### Written instruction
Gather the lines below that include the string "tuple", copying each in full.

### Records to use
BEGIN
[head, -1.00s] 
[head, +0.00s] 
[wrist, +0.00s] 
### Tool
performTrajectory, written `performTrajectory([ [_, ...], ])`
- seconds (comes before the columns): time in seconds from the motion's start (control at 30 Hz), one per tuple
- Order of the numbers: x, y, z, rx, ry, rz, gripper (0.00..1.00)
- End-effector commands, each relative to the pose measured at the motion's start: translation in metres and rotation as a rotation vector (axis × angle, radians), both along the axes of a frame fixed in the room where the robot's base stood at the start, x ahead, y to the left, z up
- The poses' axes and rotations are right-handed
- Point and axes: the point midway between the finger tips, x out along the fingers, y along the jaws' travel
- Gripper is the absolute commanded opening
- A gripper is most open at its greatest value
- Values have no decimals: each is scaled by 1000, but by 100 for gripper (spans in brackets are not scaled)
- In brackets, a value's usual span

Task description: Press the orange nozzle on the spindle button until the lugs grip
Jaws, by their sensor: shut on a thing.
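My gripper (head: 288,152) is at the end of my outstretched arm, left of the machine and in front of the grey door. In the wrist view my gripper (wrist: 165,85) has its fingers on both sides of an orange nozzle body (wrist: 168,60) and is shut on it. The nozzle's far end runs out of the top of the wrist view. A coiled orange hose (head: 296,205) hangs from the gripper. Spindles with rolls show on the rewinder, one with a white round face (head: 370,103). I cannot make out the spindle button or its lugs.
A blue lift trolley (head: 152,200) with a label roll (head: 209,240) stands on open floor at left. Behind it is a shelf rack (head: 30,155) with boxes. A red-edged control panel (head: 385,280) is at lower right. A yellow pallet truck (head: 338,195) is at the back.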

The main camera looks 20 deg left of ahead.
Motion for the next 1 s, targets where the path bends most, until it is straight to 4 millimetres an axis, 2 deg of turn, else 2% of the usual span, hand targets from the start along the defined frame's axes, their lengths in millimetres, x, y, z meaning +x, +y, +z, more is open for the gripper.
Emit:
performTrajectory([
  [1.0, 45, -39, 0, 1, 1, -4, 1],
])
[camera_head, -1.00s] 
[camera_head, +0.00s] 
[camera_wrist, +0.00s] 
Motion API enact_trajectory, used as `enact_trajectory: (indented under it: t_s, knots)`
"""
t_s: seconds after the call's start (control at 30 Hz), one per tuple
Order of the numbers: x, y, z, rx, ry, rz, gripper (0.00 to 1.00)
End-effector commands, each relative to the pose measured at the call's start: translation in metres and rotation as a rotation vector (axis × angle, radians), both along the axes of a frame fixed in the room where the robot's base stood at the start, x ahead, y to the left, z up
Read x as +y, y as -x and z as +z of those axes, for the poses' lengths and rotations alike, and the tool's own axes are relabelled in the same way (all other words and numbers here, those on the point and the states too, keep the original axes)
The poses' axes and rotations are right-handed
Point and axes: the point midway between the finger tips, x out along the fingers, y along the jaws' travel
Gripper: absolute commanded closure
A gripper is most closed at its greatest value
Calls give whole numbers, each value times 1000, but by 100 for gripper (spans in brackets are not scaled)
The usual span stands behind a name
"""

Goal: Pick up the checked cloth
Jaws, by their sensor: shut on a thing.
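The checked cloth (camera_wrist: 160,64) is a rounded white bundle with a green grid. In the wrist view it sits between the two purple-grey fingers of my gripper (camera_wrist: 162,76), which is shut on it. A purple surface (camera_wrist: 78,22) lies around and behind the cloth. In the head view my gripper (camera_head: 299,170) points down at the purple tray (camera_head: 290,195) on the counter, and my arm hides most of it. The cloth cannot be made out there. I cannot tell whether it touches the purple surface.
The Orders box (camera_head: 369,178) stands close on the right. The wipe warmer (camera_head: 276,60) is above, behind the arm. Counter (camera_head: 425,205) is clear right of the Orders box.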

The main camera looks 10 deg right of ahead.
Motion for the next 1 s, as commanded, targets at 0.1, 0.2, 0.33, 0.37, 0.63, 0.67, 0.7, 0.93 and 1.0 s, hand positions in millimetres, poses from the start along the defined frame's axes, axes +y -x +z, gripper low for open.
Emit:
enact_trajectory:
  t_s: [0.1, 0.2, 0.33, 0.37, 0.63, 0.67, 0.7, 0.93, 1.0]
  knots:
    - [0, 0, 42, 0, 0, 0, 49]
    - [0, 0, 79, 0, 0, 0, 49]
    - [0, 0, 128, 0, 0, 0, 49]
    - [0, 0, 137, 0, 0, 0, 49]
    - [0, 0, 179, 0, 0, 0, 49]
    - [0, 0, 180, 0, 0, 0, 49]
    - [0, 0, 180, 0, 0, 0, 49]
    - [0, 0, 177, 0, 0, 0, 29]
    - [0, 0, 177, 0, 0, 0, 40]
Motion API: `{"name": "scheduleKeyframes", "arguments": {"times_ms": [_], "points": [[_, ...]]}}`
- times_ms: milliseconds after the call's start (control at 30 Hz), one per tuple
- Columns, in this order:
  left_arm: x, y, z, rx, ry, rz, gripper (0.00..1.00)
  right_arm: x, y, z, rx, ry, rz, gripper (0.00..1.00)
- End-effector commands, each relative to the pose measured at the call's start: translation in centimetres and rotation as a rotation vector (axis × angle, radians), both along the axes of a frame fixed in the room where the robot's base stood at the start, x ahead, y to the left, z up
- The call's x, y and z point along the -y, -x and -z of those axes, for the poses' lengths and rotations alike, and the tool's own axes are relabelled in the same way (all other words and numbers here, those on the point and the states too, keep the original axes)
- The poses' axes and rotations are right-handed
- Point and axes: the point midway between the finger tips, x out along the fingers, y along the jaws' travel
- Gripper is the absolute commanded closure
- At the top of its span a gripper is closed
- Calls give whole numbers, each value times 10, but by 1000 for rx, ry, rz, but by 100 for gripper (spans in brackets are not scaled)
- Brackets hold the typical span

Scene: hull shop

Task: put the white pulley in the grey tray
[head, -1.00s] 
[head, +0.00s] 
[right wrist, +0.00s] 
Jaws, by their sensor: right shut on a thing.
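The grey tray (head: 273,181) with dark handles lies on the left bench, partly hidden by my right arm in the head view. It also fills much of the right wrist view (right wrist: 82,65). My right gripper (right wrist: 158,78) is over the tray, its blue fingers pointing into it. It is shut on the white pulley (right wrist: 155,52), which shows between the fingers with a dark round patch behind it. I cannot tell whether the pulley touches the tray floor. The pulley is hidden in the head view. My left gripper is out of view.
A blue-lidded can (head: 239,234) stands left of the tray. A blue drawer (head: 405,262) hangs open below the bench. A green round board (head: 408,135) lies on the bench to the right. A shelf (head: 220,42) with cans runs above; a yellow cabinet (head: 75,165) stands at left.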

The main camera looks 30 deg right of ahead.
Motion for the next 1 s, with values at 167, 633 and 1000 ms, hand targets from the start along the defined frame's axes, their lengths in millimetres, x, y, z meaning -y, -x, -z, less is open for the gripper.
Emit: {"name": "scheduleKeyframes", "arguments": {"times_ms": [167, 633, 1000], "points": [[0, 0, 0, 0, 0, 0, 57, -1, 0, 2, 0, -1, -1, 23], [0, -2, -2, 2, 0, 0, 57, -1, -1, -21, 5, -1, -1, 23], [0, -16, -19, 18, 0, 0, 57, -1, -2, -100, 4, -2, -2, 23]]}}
END
BEGIN
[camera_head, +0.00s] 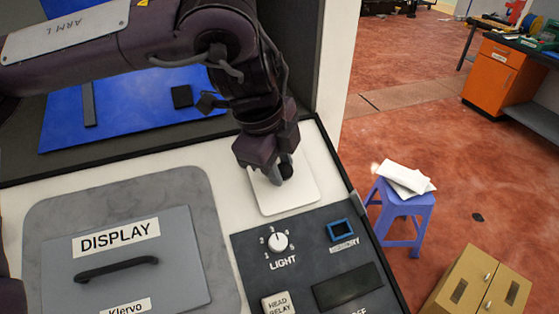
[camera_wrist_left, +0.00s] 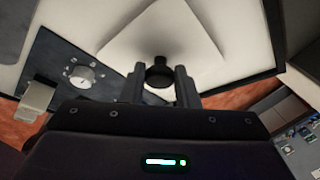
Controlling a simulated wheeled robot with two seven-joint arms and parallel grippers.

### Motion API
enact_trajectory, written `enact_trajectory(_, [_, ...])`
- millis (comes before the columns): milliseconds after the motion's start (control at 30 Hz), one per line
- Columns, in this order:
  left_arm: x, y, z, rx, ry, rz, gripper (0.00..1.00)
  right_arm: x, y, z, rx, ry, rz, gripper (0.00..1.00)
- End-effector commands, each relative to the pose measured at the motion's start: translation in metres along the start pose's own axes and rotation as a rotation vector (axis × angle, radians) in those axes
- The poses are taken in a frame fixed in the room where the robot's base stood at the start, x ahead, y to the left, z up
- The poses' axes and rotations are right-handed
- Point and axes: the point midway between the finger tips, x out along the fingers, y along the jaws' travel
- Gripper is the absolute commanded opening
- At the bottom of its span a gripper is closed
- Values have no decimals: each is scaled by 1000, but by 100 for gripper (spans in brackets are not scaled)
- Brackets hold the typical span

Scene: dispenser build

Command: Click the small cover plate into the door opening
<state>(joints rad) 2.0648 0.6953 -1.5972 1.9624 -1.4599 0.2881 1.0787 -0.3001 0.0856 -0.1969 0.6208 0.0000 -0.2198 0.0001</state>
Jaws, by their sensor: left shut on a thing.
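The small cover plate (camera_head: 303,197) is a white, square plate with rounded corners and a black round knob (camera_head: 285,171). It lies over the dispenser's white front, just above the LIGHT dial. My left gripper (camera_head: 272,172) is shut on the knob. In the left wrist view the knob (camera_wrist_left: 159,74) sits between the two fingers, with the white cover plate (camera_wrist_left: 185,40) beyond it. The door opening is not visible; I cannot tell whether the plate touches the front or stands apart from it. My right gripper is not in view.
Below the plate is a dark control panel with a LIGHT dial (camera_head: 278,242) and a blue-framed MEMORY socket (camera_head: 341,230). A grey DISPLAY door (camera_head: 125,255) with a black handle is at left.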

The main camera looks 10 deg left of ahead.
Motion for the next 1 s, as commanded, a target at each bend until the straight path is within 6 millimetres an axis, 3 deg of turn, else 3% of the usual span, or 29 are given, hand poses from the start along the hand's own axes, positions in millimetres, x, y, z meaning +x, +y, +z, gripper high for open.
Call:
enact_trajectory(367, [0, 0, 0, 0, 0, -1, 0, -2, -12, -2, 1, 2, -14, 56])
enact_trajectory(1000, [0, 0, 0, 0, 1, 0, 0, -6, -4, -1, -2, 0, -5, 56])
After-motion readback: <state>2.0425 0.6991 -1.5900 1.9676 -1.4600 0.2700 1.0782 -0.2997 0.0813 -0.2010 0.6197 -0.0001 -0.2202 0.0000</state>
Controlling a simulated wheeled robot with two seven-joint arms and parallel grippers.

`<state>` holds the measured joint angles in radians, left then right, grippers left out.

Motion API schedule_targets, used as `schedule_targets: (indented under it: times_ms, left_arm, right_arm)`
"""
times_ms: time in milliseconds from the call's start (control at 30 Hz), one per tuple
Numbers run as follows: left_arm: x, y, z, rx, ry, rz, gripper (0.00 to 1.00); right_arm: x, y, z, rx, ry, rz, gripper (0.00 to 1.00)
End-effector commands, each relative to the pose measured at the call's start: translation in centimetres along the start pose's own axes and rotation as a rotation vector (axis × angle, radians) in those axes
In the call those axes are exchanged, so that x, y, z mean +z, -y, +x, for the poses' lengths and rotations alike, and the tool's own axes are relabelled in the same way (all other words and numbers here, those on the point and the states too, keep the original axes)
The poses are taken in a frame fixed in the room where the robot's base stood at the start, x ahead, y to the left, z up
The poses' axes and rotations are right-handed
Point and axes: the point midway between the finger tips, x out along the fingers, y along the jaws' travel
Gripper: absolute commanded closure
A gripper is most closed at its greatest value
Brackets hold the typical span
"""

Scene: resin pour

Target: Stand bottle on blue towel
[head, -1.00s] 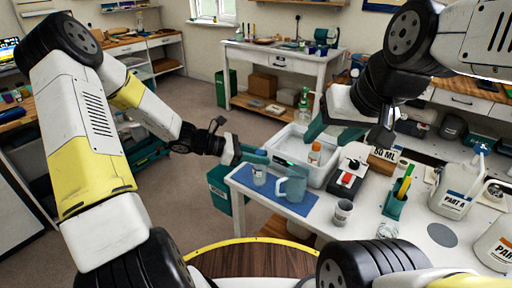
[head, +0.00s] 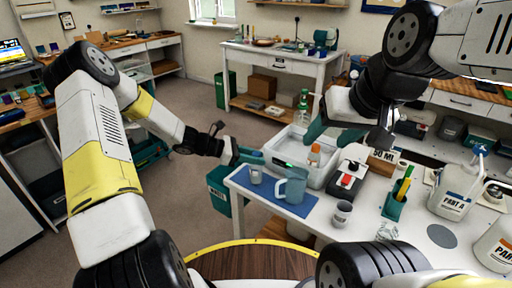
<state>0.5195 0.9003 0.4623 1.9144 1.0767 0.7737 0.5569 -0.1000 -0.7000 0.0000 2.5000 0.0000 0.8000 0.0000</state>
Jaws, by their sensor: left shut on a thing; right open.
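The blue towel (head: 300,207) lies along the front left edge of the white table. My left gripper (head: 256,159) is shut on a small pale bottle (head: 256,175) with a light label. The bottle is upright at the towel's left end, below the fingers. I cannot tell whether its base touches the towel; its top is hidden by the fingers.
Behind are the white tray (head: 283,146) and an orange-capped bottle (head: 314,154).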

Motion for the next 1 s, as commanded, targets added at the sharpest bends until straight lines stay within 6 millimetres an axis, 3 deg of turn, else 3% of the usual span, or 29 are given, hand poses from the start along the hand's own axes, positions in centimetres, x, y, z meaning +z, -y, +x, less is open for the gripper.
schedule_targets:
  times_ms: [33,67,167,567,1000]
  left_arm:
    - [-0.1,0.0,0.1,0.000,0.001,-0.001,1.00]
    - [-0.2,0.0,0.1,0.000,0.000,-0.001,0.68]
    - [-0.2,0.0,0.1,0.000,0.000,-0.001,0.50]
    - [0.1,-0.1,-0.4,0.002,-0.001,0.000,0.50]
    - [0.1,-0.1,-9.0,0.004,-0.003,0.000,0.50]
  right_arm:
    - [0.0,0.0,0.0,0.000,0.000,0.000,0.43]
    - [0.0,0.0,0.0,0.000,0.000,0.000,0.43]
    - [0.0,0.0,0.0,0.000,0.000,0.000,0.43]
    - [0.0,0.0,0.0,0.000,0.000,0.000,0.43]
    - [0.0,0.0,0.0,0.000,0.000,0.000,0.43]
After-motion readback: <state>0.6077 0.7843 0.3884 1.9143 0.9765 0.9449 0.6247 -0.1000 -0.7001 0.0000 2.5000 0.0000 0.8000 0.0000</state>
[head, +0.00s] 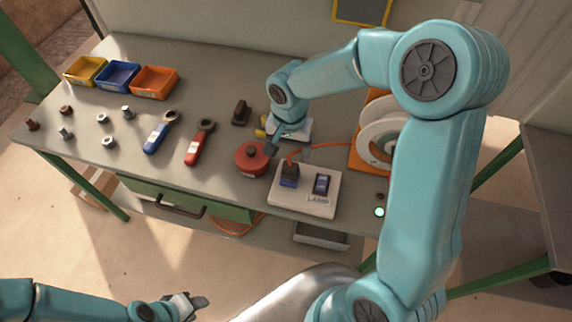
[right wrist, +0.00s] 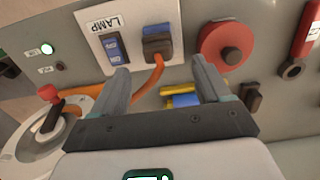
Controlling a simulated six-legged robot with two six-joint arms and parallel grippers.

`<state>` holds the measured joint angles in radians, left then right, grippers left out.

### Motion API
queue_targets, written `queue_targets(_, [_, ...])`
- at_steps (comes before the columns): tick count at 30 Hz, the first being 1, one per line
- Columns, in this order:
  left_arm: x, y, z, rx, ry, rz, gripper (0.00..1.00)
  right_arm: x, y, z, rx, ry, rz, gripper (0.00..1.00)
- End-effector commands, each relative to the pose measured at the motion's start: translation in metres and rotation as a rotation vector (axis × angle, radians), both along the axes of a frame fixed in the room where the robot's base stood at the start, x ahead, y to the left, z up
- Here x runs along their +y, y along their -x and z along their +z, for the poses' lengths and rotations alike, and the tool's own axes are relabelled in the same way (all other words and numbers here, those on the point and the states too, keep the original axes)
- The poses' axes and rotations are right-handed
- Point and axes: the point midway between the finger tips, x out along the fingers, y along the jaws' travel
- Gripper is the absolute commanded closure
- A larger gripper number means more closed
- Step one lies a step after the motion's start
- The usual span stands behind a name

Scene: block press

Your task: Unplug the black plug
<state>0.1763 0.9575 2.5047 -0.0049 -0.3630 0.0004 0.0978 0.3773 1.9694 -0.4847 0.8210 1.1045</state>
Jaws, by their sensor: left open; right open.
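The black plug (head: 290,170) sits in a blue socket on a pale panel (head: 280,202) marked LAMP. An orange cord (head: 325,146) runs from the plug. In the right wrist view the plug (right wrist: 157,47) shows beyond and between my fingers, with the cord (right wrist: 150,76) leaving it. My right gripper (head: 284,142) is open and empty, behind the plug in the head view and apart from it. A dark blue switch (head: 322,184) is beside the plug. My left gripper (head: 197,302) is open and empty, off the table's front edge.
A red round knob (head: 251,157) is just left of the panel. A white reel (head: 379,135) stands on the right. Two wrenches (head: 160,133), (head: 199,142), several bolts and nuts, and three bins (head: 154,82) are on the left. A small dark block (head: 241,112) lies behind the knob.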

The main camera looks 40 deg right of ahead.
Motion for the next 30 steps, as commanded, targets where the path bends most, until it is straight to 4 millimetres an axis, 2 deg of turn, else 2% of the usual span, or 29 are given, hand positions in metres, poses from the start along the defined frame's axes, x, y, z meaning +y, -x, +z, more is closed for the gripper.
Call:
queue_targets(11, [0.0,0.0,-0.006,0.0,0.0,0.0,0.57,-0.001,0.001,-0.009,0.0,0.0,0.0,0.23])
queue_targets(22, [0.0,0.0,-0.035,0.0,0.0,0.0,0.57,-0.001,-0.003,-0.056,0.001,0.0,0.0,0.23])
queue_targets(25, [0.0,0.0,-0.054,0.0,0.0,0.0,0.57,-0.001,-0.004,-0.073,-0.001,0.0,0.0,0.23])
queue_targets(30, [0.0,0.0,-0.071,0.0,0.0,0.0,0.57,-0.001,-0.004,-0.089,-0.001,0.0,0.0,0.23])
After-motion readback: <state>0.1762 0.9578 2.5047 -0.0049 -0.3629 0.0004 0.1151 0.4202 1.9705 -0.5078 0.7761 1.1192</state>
END
### Result for this task
- seconds (comes before the columns): time in seconds from the motion's start (control at 30 Hz), one per tuple
t_s: seconds after the call's start (control at 30 Hz), one per tuple
- times_ms: milliseconds after the call's start (control at 30 Hz), one per tuple
times_ms: time in milliseconds from the call's start (control at 30 Hz), one per tuple

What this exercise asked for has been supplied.